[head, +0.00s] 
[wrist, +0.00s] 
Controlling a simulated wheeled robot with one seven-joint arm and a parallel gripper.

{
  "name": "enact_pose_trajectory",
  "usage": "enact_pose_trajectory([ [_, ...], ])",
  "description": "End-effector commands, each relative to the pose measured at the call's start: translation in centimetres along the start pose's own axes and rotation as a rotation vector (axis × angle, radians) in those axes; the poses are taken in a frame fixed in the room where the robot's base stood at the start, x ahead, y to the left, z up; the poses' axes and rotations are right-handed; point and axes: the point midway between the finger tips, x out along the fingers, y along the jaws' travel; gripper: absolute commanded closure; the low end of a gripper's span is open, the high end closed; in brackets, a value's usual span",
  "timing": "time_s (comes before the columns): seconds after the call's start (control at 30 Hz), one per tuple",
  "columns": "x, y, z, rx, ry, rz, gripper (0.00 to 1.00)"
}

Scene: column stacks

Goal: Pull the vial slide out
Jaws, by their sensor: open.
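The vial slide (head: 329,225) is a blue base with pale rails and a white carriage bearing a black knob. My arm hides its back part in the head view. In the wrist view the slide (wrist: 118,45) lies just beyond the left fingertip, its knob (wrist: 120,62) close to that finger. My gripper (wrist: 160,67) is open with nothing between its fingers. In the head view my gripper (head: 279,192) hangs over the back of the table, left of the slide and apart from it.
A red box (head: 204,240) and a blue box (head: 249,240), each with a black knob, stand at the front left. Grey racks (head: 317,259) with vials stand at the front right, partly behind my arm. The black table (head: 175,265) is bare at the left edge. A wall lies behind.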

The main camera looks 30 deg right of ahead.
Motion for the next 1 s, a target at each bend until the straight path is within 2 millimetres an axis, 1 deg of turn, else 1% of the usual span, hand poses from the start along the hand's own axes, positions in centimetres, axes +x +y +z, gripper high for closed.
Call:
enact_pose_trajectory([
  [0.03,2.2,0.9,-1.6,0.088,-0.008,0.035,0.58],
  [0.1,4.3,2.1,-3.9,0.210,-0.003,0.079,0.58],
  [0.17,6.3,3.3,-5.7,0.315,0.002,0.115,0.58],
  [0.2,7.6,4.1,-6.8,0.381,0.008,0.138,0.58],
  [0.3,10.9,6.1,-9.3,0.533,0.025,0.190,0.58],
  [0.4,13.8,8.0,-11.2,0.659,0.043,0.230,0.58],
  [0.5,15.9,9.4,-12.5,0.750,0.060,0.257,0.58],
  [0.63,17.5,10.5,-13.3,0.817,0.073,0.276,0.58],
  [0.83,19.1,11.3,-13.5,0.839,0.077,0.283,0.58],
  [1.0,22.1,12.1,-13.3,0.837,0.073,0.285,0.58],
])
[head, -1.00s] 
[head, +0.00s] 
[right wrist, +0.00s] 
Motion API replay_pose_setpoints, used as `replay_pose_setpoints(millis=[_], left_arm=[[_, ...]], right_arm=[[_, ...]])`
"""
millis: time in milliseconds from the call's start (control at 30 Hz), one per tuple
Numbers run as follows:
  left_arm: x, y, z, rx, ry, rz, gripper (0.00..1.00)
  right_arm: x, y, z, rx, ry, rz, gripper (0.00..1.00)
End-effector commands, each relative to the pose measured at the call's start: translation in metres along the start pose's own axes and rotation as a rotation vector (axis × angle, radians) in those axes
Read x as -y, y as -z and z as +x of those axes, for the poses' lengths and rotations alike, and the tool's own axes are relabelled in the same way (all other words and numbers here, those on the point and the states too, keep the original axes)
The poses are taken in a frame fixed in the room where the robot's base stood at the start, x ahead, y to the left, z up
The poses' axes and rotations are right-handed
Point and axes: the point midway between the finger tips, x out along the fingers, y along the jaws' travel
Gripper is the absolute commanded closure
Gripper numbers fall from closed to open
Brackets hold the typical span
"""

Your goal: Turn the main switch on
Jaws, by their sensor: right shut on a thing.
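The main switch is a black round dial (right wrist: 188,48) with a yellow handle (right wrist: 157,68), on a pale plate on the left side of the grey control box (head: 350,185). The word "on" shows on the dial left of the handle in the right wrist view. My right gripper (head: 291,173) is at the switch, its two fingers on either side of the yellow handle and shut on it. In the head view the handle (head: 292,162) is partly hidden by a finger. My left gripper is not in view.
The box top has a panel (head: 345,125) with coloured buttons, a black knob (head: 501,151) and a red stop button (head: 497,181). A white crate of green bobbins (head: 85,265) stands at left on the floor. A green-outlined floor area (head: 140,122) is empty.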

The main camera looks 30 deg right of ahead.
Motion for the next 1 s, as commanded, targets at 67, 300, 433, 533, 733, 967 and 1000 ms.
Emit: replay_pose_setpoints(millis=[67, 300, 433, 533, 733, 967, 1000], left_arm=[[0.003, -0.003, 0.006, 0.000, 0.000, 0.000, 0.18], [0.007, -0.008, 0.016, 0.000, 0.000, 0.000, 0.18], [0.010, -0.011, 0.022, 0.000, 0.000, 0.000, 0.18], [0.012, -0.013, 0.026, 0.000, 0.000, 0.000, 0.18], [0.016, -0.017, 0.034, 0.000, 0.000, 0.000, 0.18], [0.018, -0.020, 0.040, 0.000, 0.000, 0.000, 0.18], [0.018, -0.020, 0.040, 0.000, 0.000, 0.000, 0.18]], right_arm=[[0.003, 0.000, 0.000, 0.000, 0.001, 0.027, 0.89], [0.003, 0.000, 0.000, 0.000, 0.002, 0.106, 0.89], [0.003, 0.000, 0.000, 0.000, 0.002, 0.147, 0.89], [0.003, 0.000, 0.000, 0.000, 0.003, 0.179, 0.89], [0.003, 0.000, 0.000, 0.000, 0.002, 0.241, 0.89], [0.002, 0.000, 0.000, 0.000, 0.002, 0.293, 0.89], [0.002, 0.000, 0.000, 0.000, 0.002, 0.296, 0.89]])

STATED TASK =>
Reproduce exactly, please, only the lines from the start of the data above to the line that contains "translation in centimetres", with both ends kept.

COMPLETED EXERCISE =>
[head, +0.00s] 
[wrist, +0.00s] 
Controlling a simulated wheeled robot with one seven-joint arm and a parallel gripper.

{
  "name": "enact_pose_trajectory",
  "usage": "enact_pose_trajectory([ [_, ...], ])",
  "description": "End-effector commands, each relative to the pose measured at the call's start: translation in centimetres along the start pose's own axes and rotation as a rotation vector (axis × angle, radians) in those axes; the poses are taken in a frame fixed in the room where the robot's base stood at the start, x ahead, y to the left, z up; the poses' axes and rotations are right-handed; point and axes: the point midway between the finger tips, x out along the fingers, y along the jaws' travel; gripper: absolute commanded closure; the low end of a gripper's span is open, the high end closed; in brackets, a value's usual span",

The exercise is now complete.